Responsible AI
How we build and govern AI for mission-driven clients — the principles, controls, and accountability you can hold us to.
- Document ID
- FCI-POL-AI-001
- Version
- 1.0
- Effective Date
- May 8, 2026
- Document Owner
- Chief Operating Officer
- Review Cadence
- Annual, or upon material change to a referenced framework
- Next Review
- May 8, 2027
- Approved By
- Mohamed Farran, Founder & CEO
1. Purpose
FCI Advisory delivers analytics, machine learning, and artificial intelligence capabilities to mission-driven federal and commercial clients. This statement defines the principles, controls, and governance practices we apply to that work. It exists so clients, employees, partners, and the public can hold us to a published standard rather than a slogan.
2. Scope
This statement applies to all FCI engagements, deliverables, and internal operations involving artificial intelligence, machine learning, predictive modeling, generative AI, and decision-support analytics — whether developed by FCI, integrated through OEM partners, or operated on behalf of clients. It applies to every employee, subcontractor, and partner working on FCI-led delivery.
3. Principles
3.1 Mission alignment first. AI is selected when it materially improves a mission outcome, not because it is available. Every AI/ML deliverable starts with a written statement of intended use and the decision it will support.
3.2 Human-in-the-loop by default. Automated decisions affecting individuals, eligibility, services, or rights require documented human review checkpoints unless a client policy explicitly waives it in writing.
3.3 Bias review on every model. We conduct disparate-impact testing before deployment for any model that affects people, services, or eligibility, and document the methodology and findings as part of the deliverable.
3.4 Explainability is a deliverable, not an addendum. Every model handed over to a client includes documentation of intended use, training data lineage, performance metrics, and known limitations, calibrated to the client's risk posture.
3.5 Data minimization. We collect, store, and process only the data required to produce the agreed outcome. Personally identifiable information (PII) and protected health information (PHI) are governed by the controlling federal authority — HIPAA, the Privacy Act, agency-specific guidance — and never used for purposes outside the engagement scope.
3.6 Provenance and reproducibility. Model code, training-data references, hyperparameters, and evaluation results are versioned and traceable for the life of the deliverable.
3.7 Generative AI guardrails. When generative AI is used inside an engagement, outputs are reviewed for accuracy, bias, and confidentiality before client delivery. Generative AI is never used to produce final analytic conclusions, legal positions, or contract language without human authorship and review.
4. Frameworks Referenced
FCI's Responsible AI program is organized to align with:
- NIST AI Risk Management Framework (AI RMF 1.0)
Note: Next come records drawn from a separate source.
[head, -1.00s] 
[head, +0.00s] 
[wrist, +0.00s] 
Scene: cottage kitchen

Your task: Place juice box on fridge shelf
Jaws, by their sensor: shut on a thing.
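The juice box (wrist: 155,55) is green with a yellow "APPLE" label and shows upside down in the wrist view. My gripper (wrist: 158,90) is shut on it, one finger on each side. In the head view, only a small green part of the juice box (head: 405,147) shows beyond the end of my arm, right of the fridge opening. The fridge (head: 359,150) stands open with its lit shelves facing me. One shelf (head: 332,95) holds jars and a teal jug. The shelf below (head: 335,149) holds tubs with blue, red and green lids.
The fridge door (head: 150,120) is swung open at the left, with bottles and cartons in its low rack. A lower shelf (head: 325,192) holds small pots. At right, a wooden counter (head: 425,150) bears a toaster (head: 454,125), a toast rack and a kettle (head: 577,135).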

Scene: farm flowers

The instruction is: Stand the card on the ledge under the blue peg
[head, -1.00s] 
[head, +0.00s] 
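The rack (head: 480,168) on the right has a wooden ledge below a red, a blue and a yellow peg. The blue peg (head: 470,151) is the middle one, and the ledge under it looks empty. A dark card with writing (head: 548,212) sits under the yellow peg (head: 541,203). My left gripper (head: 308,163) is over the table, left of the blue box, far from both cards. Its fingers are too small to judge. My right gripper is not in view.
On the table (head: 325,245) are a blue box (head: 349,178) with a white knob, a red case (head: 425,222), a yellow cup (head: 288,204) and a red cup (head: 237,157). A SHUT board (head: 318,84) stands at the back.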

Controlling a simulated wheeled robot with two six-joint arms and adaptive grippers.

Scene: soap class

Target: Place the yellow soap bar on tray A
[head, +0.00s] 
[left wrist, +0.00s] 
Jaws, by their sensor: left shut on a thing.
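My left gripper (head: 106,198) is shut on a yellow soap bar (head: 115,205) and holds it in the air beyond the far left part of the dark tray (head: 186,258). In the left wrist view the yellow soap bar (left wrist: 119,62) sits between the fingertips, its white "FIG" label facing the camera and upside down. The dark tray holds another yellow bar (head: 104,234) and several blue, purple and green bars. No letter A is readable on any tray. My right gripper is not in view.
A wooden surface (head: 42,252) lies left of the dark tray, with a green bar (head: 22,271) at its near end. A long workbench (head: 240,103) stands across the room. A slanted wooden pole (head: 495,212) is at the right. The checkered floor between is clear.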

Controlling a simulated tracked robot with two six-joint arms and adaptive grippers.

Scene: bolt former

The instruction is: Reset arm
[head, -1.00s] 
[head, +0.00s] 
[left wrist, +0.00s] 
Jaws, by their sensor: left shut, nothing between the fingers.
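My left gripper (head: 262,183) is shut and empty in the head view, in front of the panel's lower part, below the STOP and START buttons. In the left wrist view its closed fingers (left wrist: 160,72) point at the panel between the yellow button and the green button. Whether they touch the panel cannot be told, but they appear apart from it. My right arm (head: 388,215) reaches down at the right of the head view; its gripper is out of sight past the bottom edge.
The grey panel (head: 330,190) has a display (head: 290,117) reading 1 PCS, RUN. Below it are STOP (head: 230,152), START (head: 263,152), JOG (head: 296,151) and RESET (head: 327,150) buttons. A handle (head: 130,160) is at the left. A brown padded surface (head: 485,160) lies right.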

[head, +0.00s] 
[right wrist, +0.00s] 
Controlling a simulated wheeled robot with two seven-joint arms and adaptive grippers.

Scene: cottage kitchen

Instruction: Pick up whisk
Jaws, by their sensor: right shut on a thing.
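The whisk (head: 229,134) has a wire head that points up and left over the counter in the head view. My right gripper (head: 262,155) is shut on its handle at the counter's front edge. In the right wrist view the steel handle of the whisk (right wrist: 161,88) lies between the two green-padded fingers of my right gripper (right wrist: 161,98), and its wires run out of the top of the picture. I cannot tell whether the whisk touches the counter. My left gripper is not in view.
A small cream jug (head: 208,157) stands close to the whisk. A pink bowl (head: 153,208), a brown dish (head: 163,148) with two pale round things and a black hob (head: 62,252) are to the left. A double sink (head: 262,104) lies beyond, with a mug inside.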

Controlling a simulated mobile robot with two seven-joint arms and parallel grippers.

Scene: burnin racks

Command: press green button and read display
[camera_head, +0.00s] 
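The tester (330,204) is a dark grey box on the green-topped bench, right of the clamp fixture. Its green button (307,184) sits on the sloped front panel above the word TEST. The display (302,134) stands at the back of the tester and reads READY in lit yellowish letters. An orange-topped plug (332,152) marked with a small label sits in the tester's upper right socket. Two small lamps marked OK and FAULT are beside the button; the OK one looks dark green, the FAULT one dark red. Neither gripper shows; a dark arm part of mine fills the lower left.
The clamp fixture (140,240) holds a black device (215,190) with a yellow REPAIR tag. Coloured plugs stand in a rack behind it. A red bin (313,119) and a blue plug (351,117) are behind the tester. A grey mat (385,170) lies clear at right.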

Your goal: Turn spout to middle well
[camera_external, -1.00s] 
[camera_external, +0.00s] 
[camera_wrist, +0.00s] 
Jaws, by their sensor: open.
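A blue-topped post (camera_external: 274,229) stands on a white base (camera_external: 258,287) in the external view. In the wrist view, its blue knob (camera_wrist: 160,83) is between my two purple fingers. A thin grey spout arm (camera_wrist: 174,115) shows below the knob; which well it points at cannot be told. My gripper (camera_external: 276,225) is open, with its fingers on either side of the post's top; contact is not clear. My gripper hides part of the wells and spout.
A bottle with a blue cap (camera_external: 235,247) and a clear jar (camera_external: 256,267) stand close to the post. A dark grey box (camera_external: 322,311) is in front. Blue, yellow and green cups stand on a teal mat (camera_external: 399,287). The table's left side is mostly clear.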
- NIST SP 800-218A — Secure Software Development Framework, AI-specific extensions
- OMB Memorandum M-24-10 — Advancing Governance, Innovation, and Risk Management for Agency Use of Artificial Intelligence
- Executive Order 14110 — Safe, Secure, and Trustworthy Development and Use of Artificial Intelligence
- ISO/IEC 42001:2023 — Artificial Intelligence Management System (referenced for internal governance maturity)
- Agency-specific AI guidance — including federal health, postal, and civilian frameworks where applicable to active engagements
5. Governance
Responsible AI compliance is owned by the Chief Operating Officer with delegated review authority to the engagement lead on each program. AI/ML deliverables are reviewed at three checkpoints:
- Design — intent, risk classification, data sources, and human-oversight design
- Pre-deployment — bias testing results, explainability documentation, performance metrics
- Operations — model drift, performance against deployed-state KPIs, change management
Findings are logged in FCI's ISO 9001 Quality Management System and tracked to closure.
6. Conflicts and Escalation
Where a client request conflicts with this statement, FCI's engagement lead documents the conflict in writing, escalates to the COO, and offers a compliant alternative path. FCI will not knowingly deliver AI work that violates federal law, agency-specific guidance, or this published standard.
7. Review
This statement is reviewed annually, or whenever a referenced framework is materially updated, whichever comes first. Updates are approved by the Founder & CEO and published with a revised version number.